The app design seems like an afterthought. Necessary functions like a remote, scheduled cleaning, or the vacuum locator aren’t buttons on the vacuum’s dashboard. Instead, they’re hidden in the setup menu, while the majority of the dashboard real estate is taken up by an illustration of a cat wiggling its tail on a couch.

I also found it unsettling that the app addressed me as “my master” when it couldn’t call up the cleaning map. It was hard not to picture the E20 huddled in a corner, waiting to dodge my vicious kicks. “Not me, your highness!” the E20 would scream. “It was E25!”

Nevertheless, it’s not hard to find everything you need if you don’t mind poking around a bit, and your phone is a lot harder to lose than a separate, proprietary remote. Through the app, you can also watch the robot clean in real time, sift through previous cleaning maps and logs, and check the status of all the vacuum’s replaceable parts.

There are also a few delightful extras. For example, you can use a thumb controller for the remote, instead of tapping buttons. And when you locate your robot, instead of an annoying ping, you’ll hear an oddly cheerful voice call, “Hi! I’m over here!”

Cliffhanger

Excluding carpet boost and mopping mode, the E2 has four different cleaning settings, ranging from silent to max. I measured it at 60 dB on silent and 70 decibels on max—just loud enough that you couldn’t talk over it. It took 43 minutes to clean 370 square feet of my house at max power and carpet boost (the whole house, minus obstacles), which brought the battery down to 50 percent power. And for reference, it took the vacuum two hours to charge from 0 to 100 percent.

The results were impressive. When it came to power suction, the E20 didn’t quite live up to its promised 1,800 pascals (units of pressure). It wasn’t able to dig down into our low-pile rugs the way the Roomba i7+ or Neato D7 do, and it left the odd scrap of paper or dried grass stem. But it cleverly navigated around my booby-trapped house full of stray yarn, Legos, and small beads to unearth the dustballs in every corner and under the kitchen counter.

The map that it created of my house—without the help of lasers—was a very close approximation to my house’s actual floor plan. I haven’t always found that to be the case, even with much more expensive vacuums. I didn’t hear any collisions or terrifying knocks as it navigated its way around the furniture, and felt only the barest whisper-tickle against my feet when I stood in its way.

The cliff sensors, however, were abominable. I did have to spend a few annoying 5 to 10 minutes every cleaning cycle, repeatedly nudging it back over a step in my kitchen.
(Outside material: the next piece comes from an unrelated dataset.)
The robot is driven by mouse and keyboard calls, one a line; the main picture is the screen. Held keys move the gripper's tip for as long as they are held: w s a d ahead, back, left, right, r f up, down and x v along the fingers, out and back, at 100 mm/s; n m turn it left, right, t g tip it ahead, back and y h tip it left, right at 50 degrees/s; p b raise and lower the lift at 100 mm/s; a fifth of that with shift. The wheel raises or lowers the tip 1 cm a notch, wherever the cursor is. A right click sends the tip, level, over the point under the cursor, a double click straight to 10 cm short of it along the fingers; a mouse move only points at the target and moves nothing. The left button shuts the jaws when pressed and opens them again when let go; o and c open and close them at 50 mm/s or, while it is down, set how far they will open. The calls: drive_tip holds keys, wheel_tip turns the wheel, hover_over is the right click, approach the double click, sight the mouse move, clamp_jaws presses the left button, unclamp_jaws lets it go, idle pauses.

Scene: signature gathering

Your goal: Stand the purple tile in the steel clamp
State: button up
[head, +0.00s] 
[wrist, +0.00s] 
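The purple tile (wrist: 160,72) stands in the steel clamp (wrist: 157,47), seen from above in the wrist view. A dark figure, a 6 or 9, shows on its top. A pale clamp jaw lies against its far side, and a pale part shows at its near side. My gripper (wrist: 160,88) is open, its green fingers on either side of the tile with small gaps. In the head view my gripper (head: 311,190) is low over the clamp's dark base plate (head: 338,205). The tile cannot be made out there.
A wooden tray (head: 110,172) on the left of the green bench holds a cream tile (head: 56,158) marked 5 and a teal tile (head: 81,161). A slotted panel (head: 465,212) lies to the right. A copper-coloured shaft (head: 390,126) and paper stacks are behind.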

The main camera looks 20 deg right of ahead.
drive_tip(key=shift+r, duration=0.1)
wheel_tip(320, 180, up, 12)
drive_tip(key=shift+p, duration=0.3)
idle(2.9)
Unlike the S5, the E20 doesn’t have no-go lines enabled within the app. If you want to set up boundaries, you have to purchase a roll of magnetic tape separately, to provide what Roborock calls “a virtual wall.”

You might need virtual walls if you intend to use mop mode, which also entails attaching a waterproof pad underneath the vac, filling the miniscule reservoir on a tiny water tank attachment with less than five ounces of water or cleaning fluid, and sticking the cleaning cloth on the bottom. It’s hard for me to imagine going through all the trouble unless my entire floor was one gleaming sheet of hardwood. Like most combo robovac-n-mops, it’s great for picking up any extra-tiny pieces of schmutz, and less great for deep-cleaning a kitchen or bathroom.

Great Pick, Unless You Have Stairs

Odd naming conventions and fear of heights aside, the E20 does offer a lot of features for a pretty great price. If you don’t have any stairs, or many carpets, it would be a great pick. As I watched it delicately maneuver around an open door to suss out the dustballs behind it, I thought it might also probably still serve as a great cat coaster in a pinch.